Robot episode records:
· · · ·

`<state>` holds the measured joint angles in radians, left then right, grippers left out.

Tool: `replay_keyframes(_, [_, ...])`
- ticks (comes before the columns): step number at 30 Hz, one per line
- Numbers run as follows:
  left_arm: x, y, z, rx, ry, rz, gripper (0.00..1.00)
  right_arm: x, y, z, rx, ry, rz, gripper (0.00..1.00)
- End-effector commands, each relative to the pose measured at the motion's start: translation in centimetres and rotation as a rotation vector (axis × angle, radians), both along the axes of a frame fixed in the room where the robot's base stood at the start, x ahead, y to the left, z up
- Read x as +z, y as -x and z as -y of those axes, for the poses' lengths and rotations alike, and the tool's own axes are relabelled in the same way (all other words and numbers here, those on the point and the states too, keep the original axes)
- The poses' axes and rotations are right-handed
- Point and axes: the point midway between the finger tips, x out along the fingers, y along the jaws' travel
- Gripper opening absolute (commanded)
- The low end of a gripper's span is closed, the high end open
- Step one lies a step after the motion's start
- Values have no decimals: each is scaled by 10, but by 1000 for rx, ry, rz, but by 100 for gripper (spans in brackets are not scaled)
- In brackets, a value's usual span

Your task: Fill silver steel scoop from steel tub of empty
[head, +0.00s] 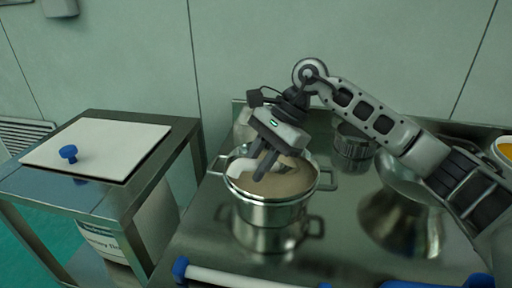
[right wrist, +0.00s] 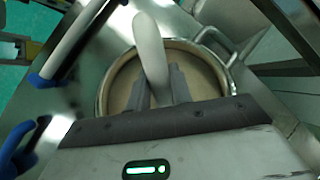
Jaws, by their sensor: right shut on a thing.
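The steel tub (head: 266,214) stands on the steel table with tan powder in it. It also shows in the right wrist view (right wrist: 101,98), with a loop handle on its rim. My right gripper (head: 262,170) points down into the tub and is shut on the scoop. The scoop's pale, smooth handle (head: 240,171) sticks out to the left of the fingers. In the right wrist view the handle (right wrist: 149,45) rises between the fingers (right wrist: 162,84) and crosses the tub's rim. The scoop's bowl is hidden, so I cannot tell its fill. My left gripper is out of view.
A steel pot (head: 353,143) stands behind, right of the tub. A wide, shiny steel vessel (head: 400,222) stands at right under my arm. A rod with blue ends (head: 240,277) lies along the front. At left, a side table carries a white board (head: 100,143) with a blue knob.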

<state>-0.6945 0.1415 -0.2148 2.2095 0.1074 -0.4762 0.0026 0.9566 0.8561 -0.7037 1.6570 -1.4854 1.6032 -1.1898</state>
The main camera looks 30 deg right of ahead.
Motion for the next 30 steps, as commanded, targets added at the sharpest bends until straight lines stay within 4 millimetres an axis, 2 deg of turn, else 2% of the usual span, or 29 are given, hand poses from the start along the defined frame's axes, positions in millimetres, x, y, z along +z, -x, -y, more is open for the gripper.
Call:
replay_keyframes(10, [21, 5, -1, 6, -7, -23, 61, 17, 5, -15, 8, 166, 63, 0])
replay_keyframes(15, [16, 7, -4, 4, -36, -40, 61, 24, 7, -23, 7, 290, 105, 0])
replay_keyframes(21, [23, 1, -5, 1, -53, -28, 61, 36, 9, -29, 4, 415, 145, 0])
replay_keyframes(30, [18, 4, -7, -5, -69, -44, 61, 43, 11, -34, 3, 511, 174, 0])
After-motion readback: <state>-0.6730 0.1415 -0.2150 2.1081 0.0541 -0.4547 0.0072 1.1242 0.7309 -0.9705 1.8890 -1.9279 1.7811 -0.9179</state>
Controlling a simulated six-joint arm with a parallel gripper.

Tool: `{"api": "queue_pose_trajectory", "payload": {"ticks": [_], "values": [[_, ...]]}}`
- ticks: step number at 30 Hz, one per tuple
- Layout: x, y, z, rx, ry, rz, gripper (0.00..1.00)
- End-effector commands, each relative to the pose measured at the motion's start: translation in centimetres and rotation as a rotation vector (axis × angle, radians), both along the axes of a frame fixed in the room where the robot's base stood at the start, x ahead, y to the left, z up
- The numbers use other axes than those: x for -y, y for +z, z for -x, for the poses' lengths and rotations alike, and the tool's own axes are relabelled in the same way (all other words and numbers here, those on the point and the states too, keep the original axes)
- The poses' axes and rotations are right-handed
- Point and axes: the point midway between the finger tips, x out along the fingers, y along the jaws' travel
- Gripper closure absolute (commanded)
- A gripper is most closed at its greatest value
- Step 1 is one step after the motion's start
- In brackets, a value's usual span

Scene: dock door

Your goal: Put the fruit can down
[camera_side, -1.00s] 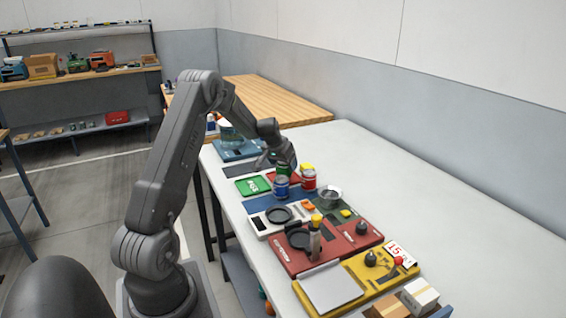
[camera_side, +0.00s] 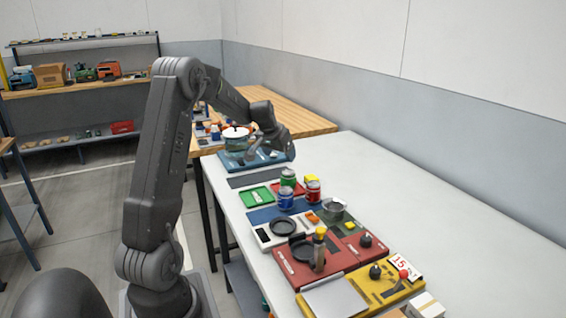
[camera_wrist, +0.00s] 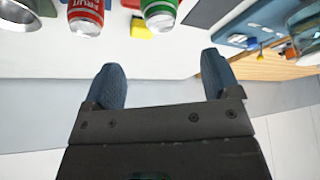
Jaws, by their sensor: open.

· · · ·

* TASK GOAL
Only the lines from the one holding "Your goal: Put the fruit can down" through the last line of the records should be output, please, exactly and without any pictures.

* RESULT OF THE TASK
Your goal: Put the fruit can down
[camera_side, -1.00s] 
[camera_side, +0.00s] 
[camera_wrist, +0.00s] 
Jaws, by their sensor: open.

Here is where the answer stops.